[DATA SECTION]

## Begin

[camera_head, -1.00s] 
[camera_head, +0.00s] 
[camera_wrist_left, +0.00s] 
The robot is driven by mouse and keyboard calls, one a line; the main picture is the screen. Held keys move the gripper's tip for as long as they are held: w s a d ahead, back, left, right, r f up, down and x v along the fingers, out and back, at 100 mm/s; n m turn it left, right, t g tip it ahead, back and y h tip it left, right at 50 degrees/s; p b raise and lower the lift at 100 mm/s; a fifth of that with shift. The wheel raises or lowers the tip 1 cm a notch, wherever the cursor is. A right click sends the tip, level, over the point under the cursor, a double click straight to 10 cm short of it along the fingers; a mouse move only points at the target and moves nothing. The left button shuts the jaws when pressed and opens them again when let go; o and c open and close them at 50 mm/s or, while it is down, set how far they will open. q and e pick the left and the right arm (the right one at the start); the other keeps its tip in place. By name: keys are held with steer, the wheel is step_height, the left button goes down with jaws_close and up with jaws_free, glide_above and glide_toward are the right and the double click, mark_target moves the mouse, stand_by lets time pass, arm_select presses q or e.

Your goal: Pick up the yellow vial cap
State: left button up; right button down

## End

[YOUR GOAL] Gather each line holding the string "right".

[WRITTEN RESPONSE]
The robot is driven by mouse and keyboard calls, one a line; the main picture is the screen. Held keys move the gripper's tip for as long as they are held: w s a d ahead, back, left, right, r f up, down and x v along the fingers, out and back, at 100 mm/s; n m turn it left, right, t g tip it ahead, back and y h tip it left, right at 50 degrees/s; p b raise and lower the lift at 100 mm/s; a fifth of that with shift. The wheel raises or lowers the tip 1 cm a notch, wherever the cursor is. A right click sends the tip, level, over the point under the cursor, a double click straight to 10 cm short of it along the fingers; a mouse move only points at the target and moves nothing. The left button shuts the jaws when pressed and opens them again when let go; o and c open and close them at 50 mm/s or, while it is down, set how far they will open. q and e pick the left and the right arm (the right one at the start); the other keeps its tip in place. By name: keys are held with steer, the wheel is step_height, the left button goes down with jaws_close and up with jaws_free, glide_above and glide_toward are the right and the double click, mark_target moves the mouse, stand_by lets time pass, arm_select presses q or e.
State: left button up; right button down

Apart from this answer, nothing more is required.